[Data listing]
◆ ◆ ◆ ◆ ◆

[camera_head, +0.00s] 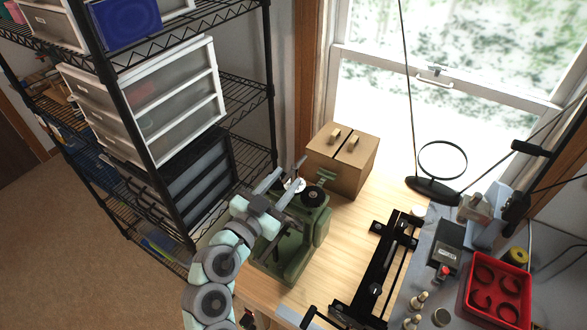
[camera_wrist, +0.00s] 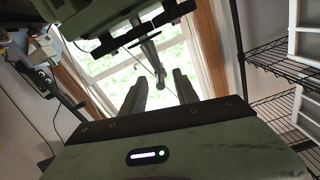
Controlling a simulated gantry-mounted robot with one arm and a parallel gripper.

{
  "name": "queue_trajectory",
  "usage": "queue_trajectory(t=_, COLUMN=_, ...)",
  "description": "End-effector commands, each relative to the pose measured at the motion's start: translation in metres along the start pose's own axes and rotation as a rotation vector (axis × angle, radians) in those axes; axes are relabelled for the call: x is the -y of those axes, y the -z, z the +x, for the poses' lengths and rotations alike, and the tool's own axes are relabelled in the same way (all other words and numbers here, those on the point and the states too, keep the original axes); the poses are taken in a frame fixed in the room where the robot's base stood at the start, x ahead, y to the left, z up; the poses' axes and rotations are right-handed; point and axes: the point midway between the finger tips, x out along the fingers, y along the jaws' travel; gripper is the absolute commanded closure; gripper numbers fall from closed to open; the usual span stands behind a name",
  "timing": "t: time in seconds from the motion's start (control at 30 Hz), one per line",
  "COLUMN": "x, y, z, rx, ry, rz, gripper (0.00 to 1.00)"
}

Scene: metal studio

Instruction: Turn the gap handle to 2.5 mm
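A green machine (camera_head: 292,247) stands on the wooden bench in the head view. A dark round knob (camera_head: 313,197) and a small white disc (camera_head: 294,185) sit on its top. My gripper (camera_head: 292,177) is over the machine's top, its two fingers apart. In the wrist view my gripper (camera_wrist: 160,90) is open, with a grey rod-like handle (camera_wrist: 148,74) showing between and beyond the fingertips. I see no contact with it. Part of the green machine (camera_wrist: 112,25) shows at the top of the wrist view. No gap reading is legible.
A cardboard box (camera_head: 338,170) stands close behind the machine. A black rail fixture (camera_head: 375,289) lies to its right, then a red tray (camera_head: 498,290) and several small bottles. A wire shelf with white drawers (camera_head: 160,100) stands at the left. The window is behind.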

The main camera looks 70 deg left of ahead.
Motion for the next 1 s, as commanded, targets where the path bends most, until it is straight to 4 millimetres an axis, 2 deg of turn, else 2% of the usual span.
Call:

◆ ◆ ◆ ◆ ◆

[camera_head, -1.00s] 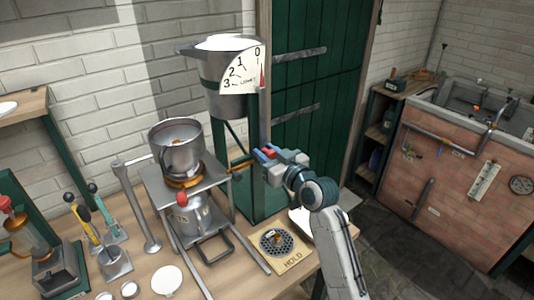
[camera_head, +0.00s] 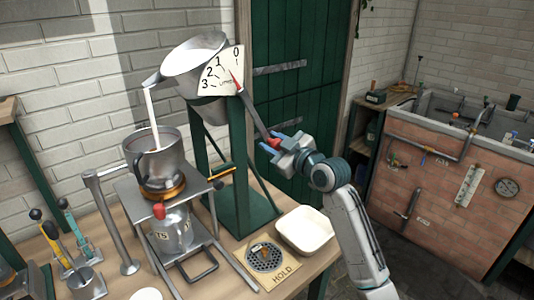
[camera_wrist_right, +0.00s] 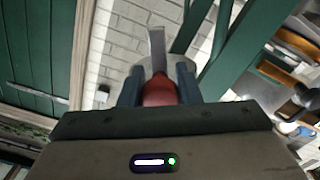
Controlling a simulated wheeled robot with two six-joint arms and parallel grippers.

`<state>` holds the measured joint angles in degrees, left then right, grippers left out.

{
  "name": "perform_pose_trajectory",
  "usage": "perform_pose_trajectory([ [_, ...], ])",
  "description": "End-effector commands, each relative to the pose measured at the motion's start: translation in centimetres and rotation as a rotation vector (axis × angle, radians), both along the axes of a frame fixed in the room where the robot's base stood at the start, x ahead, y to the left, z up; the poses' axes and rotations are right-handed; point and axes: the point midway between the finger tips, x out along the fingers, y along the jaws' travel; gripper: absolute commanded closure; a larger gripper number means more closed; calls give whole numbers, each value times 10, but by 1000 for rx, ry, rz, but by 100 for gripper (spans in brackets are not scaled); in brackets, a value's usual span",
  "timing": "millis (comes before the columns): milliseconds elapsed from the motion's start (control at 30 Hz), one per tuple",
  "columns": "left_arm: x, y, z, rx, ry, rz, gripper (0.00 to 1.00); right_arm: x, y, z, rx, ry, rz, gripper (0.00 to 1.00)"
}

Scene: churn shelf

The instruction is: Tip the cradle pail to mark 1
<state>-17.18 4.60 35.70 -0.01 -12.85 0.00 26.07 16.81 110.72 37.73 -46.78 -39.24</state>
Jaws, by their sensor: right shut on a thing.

◆ ◆ ◆ ◆ ◆

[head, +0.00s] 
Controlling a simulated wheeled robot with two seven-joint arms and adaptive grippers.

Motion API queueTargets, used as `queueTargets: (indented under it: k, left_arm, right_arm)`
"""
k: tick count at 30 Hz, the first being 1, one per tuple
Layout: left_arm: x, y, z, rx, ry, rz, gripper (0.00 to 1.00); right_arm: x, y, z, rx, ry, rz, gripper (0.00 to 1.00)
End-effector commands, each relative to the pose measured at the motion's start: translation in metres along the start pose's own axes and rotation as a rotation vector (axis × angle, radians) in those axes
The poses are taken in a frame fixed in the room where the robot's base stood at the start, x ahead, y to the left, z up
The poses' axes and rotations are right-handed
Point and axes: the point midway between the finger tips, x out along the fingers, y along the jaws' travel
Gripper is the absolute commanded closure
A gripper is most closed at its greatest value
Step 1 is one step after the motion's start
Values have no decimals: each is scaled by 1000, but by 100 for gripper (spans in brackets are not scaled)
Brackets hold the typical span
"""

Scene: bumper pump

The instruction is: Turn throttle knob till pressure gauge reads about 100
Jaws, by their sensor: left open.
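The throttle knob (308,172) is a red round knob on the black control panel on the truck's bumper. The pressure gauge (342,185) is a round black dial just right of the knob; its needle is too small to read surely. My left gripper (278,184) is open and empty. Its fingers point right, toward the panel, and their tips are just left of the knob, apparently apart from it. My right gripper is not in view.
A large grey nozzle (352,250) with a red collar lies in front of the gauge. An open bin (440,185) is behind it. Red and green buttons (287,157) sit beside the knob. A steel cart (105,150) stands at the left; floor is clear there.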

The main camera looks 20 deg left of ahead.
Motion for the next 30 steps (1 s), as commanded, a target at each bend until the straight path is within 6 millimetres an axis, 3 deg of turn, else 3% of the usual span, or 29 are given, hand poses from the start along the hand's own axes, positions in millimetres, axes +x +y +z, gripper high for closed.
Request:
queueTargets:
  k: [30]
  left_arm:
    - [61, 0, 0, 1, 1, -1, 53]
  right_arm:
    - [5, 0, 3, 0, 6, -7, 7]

◆ ◆ ◆ ◆ ◆

WHAT TO PRODUCE> Your task is to repeat the lines from the one containing "grippers left out." to the one containing "(comes before the", both lines included. Leave out every other line.

RESPONSE TO THE EXERCISE>
`<state>` holds the measured joint angles in degrees, left then right, grippers left out.

{
  "name": "perform_pose_trajectory",
  "usage": "perform_pose_trajectory([ [_, ...], ])",
  "description": "End-effector commands, each relative to the pose measured at the motion's start: translation in centimetres and rotation as a rotation vector (axis × angle, radians), both along the axes of a frame fixed in the room where the robot's base stood at the start, x ahead, y to the left, z up; the poses' axes and rotations are right-handed; point and axes: the point midway between the finger tips, x out along the fingers, y along the jaws' travel; gripper: absolute commanded closure; a larger gripper number means more closed; calls give whole numbers, each value times 10, but by 1000 for rx, ry, rz, but by 100 for gripper (spans in brackets are not scaled); in brackets, a value's usual span",
  "timing": "millis (comes before the columns): milliseconds elapsed from the motion's start (control at 30 Hz), one per tuple",

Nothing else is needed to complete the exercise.